Sometimes, the company was launched from a garage or inherited from a parent. Sometimes it carries the name of a sibling who never made it home from war. These are not just anecdotes. They’re anchors of identity.
When sitting across from a searcher, many sellers are not simply looking for the highest bidder, they are searching for someone who will understand. Someone who will listen. Someone who will care enough to protect what they’ve spent a lifetime building.
Searchers who approach sellers solely as negotiators or financiers risk missing the chance to connect. And that can be the difference between winning and losing the deal, even with a higher offer.
3/ Storytelling as a strategic advantage
Ben Horowitz once said, “The story is the strategy.” For searchers, this statement is deeply relevant.
The ability to craft and communicate a compelling story, about who they are, what they believe, and how they intend to steward the business, is one of the most powerful tools searchers have.
But storytelling is not just about presenting their vision. It’s also about honoring the seller’s journey.
When a seller feels truly heard, when their story is respected, echoed, and reflected back, they begin to trust. That trust can unlock flexibility in deal terms, commitment during the transition, and even stronger cooperation post-acquisition.
In this way, storytelling creates emotional alignment. And emotional alignment often leads to better economics.
4/ Listening: a form of DD
Deep listening is not just good manners, it’s good business.
Behind every anecdote lies a valuable data point. The way a founder speaks about their team, their clients, or their challenges often reveals more than a formal due diligence report. A seller may not directly admit there’s tension between managers, but their tone or choice of words might reveal it.
By listening carefully, searchers can uncover:
- Hidden operational or interpersonal risks
- Cultural nuances that are critical to the company’s identity
- Legacy systems or values that could be assets, or liabilities
- The real reason behind the sale, which is often more emotional than financial
Some of the most meaningful insights in a deal come not during formal meetings, but over casual conversations.

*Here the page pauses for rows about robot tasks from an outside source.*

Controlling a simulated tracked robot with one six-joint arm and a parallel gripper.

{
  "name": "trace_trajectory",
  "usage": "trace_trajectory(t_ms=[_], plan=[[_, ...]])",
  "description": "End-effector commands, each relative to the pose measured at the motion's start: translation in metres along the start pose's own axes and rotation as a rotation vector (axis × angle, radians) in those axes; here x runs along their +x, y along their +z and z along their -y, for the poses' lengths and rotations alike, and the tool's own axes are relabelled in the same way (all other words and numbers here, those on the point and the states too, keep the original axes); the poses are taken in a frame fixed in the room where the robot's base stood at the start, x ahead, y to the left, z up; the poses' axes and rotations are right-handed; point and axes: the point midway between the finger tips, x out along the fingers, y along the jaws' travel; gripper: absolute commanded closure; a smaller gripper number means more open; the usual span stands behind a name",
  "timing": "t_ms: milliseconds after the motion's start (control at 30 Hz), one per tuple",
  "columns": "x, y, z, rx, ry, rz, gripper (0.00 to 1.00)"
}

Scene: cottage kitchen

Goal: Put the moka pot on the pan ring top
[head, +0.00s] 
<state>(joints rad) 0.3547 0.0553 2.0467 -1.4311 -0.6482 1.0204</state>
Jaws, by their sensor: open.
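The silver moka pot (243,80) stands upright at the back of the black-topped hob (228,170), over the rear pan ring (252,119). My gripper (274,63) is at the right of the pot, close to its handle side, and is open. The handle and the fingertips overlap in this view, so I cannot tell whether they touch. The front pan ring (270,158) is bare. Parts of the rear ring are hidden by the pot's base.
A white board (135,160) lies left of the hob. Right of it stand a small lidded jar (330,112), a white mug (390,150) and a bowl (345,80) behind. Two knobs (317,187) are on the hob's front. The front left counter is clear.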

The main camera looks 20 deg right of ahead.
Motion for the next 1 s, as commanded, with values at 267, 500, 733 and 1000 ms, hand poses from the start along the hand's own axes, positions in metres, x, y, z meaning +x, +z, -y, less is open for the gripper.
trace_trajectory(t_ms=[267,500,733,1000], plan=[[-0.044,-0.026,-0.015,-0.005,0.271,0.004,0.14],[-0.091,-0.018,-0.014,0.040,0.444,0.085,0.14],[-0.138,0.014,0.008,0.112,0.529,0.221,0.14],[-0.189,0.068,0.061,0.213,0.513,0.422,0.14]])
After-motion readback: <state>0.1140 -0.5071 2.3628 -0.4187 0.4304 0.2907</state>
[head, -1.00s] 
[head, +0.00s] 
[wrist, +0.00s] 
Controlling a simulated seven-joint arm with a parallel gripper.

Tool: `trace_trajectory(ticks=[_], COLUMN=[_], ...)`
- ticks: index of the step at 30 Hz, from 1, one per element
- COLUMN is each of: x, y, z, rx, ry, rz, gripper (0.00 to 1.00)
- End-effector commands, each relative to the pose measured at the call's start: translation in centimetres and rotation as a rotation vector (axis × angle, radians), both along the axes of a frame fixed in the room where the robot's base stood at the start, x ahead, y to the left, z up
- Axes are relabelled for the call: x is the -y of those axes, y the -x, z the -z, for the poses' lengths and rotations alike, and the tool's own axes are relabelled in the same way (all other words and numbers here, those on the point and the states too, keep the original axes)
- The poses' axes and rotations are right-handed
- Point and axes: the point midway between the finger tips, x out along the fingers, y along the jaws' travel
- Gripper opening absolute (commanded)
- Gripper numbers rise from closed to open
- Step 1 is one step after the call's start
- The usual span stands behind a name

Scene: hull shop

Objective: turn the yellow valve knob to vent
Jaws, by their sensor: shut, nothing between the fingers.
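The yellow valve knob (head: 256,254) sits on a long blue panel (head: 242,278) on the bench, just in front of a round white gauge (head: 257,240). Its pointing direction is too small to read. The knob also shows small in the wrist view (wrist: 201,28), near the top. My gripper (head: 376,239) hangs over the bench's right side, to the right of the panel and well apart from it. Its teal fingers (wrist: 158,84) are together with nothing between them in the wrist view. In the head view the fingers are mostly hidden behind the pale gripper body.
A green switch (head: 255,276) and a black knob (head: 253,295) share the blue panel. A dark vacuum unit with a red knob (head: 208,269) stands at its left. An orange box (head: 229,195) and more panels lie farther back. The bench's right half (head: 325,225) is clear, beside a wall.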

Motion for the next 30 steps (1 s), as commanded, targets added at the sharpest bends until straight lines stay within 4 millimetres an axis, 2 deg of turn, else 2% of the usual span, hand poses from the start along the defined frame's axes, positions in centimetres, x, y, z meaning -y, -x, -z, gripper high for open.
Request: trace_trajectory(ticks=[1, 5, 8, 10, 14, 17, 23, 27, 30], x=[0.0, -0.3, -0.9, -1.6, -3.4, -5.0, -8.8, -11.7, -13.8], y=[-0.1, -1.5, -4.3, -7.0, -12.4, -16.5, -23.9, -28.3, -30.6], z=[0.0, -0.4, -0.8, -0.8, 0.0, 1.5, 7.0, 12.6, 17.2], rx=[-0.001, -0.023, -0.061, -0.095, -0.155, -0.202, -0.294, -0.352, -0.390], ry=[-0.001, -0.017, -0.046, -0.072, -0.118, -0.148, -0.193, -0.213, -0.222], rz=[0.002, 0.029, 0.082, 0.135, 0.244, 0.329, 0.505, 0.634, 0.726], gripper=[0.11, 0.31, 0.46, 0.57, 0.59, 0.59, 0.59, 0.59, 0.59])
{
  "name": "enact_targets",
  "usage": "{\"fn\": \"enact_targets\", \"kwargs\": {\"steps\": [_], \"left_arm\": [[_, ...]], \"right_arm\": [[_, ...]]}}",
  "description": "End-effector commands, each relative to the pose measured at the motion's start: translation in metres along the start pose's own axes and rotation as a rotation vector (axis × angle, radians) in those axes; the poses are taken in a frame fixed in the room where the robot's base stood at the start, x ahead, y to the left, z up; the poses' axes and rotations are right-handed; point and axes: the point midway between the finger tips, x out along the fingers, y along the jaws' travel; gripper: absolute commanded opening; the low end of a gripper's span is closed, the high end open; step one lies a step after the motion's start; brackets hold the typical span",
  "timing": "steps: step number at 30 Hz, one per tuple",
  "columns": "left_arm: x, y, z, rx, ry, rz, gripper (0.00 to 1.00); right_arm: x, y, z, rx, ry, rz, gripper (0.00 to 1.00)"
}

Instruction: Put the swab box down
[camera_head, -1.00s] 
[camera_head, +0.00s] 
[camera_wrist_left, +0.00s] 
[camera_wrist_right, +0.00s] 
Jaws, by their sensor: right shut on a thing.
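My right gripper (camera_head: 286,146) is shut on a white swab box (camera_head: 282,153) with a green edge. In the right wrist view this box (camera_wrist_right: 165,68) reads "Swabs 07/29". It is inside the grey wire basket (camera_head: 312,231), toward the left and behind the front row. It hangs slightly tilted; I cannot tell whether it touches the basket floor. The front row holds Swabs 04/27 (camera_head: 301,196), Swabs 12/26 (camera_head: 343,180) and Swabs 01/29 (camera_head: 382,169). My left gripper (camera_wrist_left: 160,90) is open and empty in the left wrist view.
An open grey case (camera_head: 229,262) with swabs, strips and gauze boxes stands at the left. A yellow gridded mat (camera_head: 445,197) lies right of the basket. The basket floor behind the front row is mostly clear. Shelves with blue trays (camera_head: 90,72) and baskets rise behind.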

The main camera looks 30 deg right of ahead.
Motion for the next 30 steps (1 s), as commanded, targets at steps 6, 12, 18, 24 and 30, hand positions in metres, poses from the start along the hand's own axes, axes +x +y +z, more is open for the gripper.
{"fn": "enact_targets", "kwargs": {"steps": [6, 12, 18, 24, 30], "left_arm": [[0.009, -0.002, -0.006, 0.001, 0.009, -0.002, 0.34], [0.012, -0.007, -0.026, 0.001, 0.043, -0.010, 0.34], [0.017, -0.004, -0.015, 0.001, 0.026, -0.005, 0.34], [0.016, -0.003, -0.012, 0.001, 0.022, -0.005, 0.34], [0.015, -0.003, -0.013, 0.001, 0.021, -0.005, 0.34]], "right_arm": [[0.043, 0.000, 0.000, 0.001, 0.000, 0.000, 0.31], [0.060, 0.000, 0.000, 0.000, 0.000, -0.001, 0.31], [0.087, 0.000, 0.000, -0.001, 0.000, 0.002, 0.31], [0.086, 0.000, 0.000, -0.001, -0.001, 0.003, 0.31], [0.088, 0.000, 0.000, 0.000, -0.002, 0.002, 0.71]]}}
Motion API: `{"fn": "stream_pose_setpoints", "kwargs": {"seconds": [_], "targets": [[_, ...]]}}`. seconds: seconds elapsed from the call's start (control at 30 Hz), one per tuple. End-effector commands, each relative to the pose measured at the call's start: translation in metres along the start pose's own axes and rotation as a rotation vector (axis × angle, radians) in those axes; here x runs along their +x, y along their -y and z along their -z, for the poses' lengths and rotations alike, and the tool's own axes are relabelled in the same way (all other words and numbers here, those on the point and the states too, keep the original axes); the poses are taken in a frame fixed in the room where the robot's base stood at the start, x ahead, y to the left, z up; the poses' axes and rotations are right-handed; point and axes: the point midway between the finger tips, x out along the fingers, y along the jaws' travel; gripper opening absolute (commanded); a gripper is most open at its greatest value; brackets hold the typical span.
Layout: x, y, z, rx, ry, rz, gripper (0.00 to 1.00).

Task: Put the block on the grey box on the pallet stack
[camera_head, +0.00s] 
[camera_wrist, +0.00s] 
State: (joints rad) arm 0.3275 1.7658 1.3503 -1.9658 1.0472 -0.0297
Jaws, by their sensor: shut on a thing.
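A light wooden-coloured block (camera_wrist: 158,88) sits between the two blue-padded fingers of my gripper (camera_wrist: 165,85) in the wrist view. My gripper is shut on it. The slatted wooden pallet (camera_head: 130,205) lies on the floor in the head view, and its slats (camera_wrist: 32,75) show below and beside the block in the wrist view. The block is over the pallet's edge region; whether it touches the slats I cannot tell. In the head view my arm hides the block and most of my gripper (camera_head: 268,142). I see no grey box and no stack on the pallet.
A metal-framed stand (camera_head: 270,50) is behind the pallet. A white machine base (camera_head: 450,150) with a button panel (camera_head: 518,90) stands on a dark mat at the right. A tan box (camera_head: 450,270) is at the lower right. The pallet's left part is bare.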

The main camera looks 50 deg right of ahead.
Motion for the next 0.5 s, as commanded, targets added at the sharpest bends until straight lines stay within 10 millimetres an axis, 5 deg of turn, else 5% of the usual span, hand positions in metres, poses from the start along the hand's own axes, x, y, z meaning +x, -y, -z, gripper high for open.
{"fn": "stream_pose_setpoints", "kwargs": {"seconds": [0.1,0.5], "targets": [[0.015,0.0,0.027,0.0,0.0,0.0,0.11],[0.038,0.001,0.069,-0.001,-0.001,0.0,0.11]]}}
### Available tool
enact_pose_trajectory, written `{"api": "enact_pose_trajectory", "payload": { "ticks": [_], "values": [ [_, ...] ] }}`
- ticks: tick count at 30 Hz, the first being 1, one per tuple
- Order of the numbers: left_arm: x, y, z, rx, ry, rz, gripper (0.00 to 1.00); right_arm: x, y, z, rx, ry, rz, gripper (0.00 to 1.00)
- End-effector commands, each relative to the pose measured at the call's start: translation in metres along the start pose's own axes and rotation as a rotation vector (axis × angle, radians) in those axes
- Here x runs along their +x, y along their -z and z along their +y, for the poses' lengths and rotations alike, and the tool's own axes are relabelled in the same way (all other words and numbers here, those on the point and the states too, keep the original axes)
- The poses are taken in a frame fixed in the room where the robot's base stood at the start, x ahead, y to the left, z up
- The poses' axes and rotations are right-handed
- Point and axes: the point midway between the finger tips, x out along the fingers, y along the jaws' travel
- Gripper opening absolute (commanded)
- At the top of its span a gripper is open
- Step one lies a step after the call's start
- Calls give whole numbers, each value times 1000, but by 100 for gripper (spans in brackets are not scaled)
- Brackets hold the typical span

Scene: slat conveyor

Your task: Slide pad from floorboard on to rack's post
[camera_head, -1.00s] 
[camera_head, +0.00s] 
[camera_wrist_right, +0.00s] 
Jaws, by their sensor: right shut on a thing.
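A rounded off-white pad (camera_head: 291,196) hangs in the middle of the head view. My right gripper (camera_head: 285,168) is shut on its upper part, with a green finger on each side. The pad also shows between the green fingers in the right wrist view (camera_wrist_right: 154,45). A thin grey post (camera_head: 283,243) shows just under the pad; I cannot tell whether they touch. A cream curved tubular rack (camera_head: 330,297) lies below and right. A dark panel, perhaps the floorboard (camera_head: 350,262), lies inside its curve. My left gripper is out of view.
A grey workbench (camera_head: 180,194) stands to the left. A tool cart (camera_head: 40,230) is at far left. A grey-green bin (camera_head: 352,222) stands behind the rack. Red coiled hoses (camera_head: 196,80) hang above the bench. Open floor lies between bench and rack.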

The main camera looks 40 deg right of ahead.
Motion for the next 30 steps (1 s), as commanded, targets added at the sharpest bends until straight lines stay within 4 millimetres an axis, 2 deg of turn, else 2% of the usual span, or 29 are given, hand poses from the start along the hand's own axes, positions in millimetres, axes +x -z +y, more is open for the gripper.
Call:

A founder mentioning how they used to work every Sunday until their spouse gave them an ultimatum says more about their relationship to the business, and their readiness to let go, than any slide deck.
5/ Bridging the rational and the emotional
Searchers are trained to think rationally. But the most successful ones also learn to navigate the emotional landscape of a deal.
This doesn’t mean abandoning analysis, it means complementing it. Understanding the seller’s story helps shape everything from how the LOI is structured, to how the transition is managed, to how the new owner is introduced to the employees.
Here are a few ways searchers can integrate storytelling and listening into their process:
- Start with curiosity. Don’t lead with numbers. Ask about the company’s origins. What were the early challenges? What are they most proud of?
- Use silence wisely. Sellers tend to share more when they’re not rushed.
- Echo their language. If the founder refers to the team as a “family,” it’s important not to reduce them to “human capital.”
- Listen for what’s left unsaid. Avoided topics, subtle hesitations, or recurring themes often contain critical insight.
6/ In closing: listen first, model later
Searchers strive to be analytical, disciplined, and execution-oriented. But they must also remember to be human.
When a seller chooses to hand over their company, they’re not simply monetizing an asset, they’re entrusting a legacy. They want to know that the person sitting across from them sees more than just EBITDA.
And often, the way to show that is not by offering more, but by listening better.
In the end, the best insight might not come from the data room, but from the story that surrounds it.